Figure B-11. Stepper-Motor Driver Circuit

The stepper motor(s) can be powered either from the onboard power supply or from an external power based on the jumper settings on headers JP1 and JP2.

Table B-3. Stepper Motor Power-Supply Options 

Header	Pins Connected		Factory Default
JP1	1–2 9–10	Onboard power supply to U2	×
	3–4 7–8	External power supply to U2
JP2	1–2 9–10	Onboard power supply to U3	×
	3–4 7–8	External power supply to U3

B.5 Prototyping Board Jumper Configurations

Figure B-12 shows the header locations used to configure the various Prototyping Board options via jumpers.

Figure B-12. Location of Prototyping Board Configurable Positions

Table B-4 lists the configuration options using jumpers.

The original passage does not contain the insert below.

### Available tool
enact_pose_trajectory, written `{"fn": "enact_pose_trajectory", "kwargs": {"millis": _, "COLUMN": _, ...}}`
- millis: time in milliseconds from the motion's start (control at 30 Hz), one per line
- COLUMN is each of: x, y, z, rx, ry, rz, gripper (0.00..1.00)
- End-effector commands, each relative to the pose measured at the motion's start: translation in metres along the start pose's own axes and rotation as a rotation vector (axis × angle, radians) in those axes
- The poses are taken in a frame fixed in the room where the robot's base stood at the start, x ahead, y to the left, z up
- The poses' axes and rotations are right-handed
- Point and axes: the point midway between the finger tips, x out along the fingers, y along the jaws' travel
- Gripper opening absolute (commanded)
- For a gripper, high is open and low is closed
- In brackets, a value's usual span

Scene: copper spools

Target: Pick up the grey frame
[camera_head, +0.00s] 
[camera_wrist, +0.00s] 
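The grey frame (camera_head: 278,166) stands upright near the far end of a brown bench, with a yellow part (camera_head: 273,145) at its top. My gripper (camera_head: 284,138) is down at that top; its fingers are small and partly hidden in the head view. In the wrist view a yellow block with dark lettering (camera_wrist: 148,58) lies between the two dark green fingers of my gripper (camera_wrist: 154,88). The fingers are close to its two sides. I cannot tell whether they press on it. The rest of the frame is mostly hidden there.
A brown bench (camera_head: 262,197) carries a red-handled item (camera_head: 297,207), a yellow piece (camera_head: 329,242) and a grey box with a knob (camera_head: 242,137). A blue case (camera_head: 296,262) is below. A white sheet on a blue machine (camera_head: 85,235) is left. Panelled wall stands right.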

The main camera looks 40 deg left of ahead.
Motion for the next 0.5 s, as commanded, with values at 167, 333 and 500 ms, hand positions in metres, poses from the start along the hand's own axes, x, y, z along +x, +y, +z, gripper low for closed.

Table B-4. Prototyping Board Jumper Configurations 

Header	Description	Pins Connected		Factory Default
JP1	Stepper Motor Power-Supply Options (U2)	1–2 9–10	Onboard power supply	×
		3–4 7–8	External power supply
JP2	Stepper Motor Power-Supply Options (U3)	1–2 9–10	Onboard power supply	×
		3–4 7–8	External power supply
JP3	PF0 Option	1–2	Quadrature decoder inputs enabled
		2–3	RabbitNet/Serial Flash interface enabled	×
JP4	RCM3900 Power Supply	2–3	RCM3900 powered via Prototyping Board	×
JP5	RS-485 Bias and Termination Resistors	1–2 5–6	Bias and termination resistors connected	×
		1–3 4–6	Bias and termination resistors not connected (parking position for jumpers)

B.6 Use of Rabbit 3000 Parallel Ports

Table B-5 lists the Rabbit 3000 parallel ports and their use for the Prototyping Board.

Table B-5. Prototyping Board Use of Rabbit 3000 Parallel Ports 

Port	I/O	Use		Initial State
PA0–PA3	Data Bus	LCD/keypad module, motor driver, LEDs		Active high
PA4	Data Bus	LCD/keypad module, motor driver, relay and relay LED		Active high
PA5–PA7	Data Bus	LCD/keypad module, motor control		Active high
PB0	Input	CLKB, miniSD™ Card		High
PB1	Input	CLKA, Programming Port		High (when not driven by CLKA)
PB2–PB5	Address Bus	LCD/keypad module		High
PB6–PB7	Address Bus	—		High
PC0	Output	TXD	Serial Port D	High (disabled)
PC1	Input	RXD		High (disabled)
PC2	Output	TXC RS-485	Serial Port C	High (RS-485 disabled)
PC3	Input	RXC RS-485		High (RS-485 disabled)
PC4	Output	TXB, miniSD™ Card	Serial Port B1	High (disabled)
PC5	Input	RXB, miniSD™ Card		High (disabled)
PC6	Output	TXA, Programming Port	Serial Port A	High
PC7	Input	RXA, Programming Port		High
PD02	Output	RCM3900 BSY LED off (shared with NAND flash busy)		High
PD1	Output	NAND flash chip enable		High (disabled)
PD23	Input	miniSD™ Card card detect on RCM3900/RCM3910		High when miniSD™ Card is installed
PD3	Output	—		High (SPI CS disabled)
PD4–PD6	Input	—		High (disabled)
PD7	Output	RS-485 Tx enable		Low (RS-485 Tx disabled)
PE0–PE1	Input	IN0–IN1, J6		High
PE2	Output	Ethernet AEN, NAND flash function enable		High (disabled)
PE3	Output	Motor driver A clock pulse		Low (disabled)
PE4–PE5	Input	IN2–IN3, J6		High
PE6	Output	LCD/keypad module		High (disabled)
PE7	Output	Motor driver B clock pulse		High (disabled)
PF0	Input	Quadrature decoder		High
PF1–PF3	Input	Quadrature decoder		High
PF4–PF7	Output	Motor 1–4 control		Low (disabled)
PG0	Input	Switch S1		High
PG1	Input	Switch S2		High
PG2	Input	TXF RS-232	Serial Port F	High (RS-232 disabled)
PG3	Input	RXF RS-232		High (RS-232 disabled)
PG4	Output	Motor driver A enable		High (disabled)
PG5	Output	Motor driver B enable		High (disabled)
PG6	Input	TXE RS-232	Serial Port E	High (RS-232 disabled)
PG7	Input	RXE RS-232		High (RS-232 disabled)

1 Serial Port B is not available on the Prototyping Board when the RCM3900/RCM3910 is plugged in. 2 PD0, PD1, and PE2 are not normally available on the Prototyping Board because they are not brought out on RCM3900 header J61. 3 PD2 is not brought out to the Prototyping Board when the RCM3900/RCM3910 RabbitCore modules are installed.